A few days later we go to the doctors get my tests done and it’s gone they run more tests to make sure and it was a miracle I was healed. I remember just always going about my day saying ”thank you so much, Jesus!”.

See The Lord took away something ugly and had replaced with my salvation and gift. I was baptized and The Lord started giving me dreams, using me as a vessel to heal, giving me insight into his people helping them and in return building up his church. At first, it was difficult because I was finally feeling normal and then God gave me something I never expected “real gifts of the spirit”.

For years I walked on that narrow road not perfectly but I did my best as a young person. Until I lost my way, when I graduated high school I went to college, worked, and then opened up a business. It became very successful and I put myself before anything. I became selfish, prideful, broken, and more. He was calling me one way I was not listening.

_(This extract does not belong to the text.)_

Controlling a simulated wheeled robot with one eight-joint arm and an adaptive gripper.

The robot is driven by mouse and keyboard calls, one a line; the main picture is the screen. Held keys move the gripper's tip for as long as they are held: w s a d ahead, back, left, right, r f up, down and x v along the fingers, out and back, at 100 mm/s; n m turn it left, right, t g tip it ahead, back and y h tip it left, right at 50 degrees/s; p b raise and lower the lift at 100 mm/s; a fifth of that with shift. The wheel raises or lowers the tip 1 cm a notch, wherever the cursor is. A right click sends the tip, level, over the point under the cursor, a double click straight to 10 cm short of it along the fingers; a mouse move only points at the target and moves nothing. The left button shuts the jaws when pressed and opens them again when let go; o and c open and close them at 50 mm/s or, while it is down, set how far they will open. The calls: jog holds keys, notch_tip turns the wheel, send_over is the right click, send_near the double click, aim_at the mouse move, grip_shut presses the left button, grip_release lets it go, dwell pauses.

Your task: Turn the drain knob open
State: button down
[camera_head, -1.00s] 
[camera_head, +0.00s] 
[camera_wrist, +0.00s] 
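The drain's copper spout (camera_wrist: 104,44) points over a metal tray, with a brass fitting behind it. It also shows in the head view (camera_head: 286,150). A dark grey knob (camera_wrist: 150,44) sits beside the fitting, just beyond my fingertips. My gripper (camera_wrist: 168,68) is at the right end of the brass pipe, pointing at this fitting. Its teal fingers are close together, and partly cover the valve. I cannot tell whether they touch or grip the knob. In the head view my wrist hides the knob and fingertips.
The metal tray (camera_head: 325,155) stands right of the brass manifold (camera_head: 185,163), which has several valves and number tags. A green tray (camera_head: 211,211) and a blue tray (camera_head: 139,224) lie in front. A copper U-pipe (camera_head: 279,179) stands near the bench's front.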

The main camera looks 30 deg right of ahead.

I then started to become mad at God because as time went on the further I pulled away from him the worst things became for me. My business had issues, friends became enemies, addiction to gambling and a party lifestyle was consuming everything I had.

It wasn’t until one day while I was leaving a meeting from work that a homeless man asked for a dollar. Now me I never carry cash but I happen to have a $1 bill on me and handed it to the man.

He looked up and said “Thank you Pastor Marc” confused I laughed and said I’m not a pastor and before it processed in my head that this stranger knew my name he then said, “I bless him and his house for it is built upon the rock and he shall bless you and many shall come to know The Lord”.

Believe me, I was scared and in shock how did this man know my name?, how does he know the prophesied calling on my life?, why did he say the built upon the rock how could he know about the dreams I had when I was young?, Why now?

He then snapped out of what was like a trance looked at the dollar and then looked at me thanked me and quickly walked away. When I tell you I was in shock and scared I was really was I ran to my car cried out to the Lord and said “God forgive me” I remember calling my friend Chris telling him what just happened.

I got back into my word and my relationship with him. He started restoring my life. God made some moves that I believe were purposeful to connect me with other amazing future leaders

The journey hasn’t been easy even coming back my flesh/mind battling me, leaders hurt me, the pain I felt and feel for others because Churches put operations before people.

So here I am now I have made a decision through fasting, prayer, and through dreams that I believe are from the Lord now is time for me not to wait on others’ approval but for me to walk in faith and prepare for my calling and live the life that God has called me to.

I’ve had the privilege to learn so much through the years both bad and good. Now is the time to run on that narrow path and give God all I have not because I have to or for reward/recognition but simply because I love him and I know he loves me and his love only produces life!